— START —

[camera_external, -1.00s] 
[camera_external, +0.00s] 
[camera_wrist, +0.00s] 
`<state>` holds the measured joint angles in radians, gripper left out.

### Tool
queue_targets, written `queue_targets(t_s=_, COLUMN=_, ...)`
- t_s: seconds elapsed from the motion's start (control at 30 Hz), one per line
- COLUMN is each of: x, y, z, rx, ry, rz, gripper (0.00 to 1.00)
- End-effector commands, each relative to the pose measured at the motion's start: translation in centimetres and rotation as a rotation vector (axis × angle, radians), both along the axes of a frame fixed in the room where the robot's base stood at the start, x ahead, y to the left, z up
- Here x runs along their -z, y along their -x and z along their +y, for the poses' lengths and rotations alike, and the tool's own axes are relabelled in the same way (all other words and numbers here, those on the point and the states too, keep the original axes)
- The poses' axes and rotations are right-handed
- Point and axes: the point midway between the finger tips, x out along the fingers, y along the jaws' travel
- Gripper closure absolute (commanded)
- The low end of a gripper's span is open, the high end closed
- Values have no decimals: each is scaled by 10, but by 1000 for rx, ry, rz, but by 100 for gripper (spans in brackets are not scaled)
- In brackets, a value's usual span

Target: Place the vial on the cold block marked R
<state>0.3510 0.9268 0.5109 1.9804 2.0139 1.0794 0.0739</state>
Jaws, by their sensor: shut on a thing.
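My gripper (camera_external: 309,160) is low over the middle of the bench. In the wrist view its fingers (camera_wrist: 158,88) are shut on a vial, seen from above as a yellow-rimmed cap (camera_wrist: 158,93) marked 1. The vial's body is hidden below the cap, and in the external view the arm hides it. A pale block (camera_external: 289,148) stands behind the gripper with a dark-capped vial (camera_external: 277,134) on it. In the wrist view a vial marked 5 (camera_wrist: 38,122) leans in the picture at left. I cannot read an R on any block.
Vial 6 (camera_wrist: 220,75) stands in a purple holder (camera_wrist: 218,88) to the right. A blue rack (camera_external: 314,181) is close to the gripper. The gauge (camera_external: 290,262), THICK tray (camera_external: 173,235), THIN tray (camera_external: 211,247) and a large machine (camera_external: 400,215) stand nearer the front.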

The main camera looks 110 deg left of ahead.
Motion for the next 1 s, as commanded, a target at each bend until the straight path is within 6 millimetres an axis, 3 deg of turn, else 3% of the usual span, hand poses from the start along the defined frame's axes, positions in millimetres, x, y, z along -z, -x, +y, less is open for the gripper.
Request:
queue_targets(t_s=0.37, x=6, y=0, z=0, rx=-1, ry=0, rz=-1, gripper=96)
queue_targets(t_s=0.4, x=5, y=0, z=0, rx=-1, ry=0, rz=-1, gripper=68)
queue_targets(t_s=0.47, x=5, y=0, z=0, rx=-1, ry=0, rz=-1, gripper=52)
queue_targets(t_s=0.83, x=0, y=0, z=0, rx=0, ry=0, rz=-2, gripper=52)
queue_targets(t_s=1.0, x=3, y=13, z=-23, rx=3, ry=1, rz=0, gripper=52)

— END —

## [Request]
Copy out only the lines above from the one with "- End-effector commands, each" to the one with "- Here x runs", inclusive, exactly as they stand.

## [Exercise solution]
- End-effector commands, each relative to the pose measured at the motion's start: translation in centimetres and rotation as a rotation vector (axis × angle, radians), both along the axes of a frame fixed in the room where the robot's base stood at the start, x ahead, y to the left, z up
- Here x runs along their -z, y along their -x and z along their +y, for the poses' lengths and rotations alike, and the tool's own axes are relabelled in the same way (all other words and numbers here, those on the point and the states too, keep the original axes)

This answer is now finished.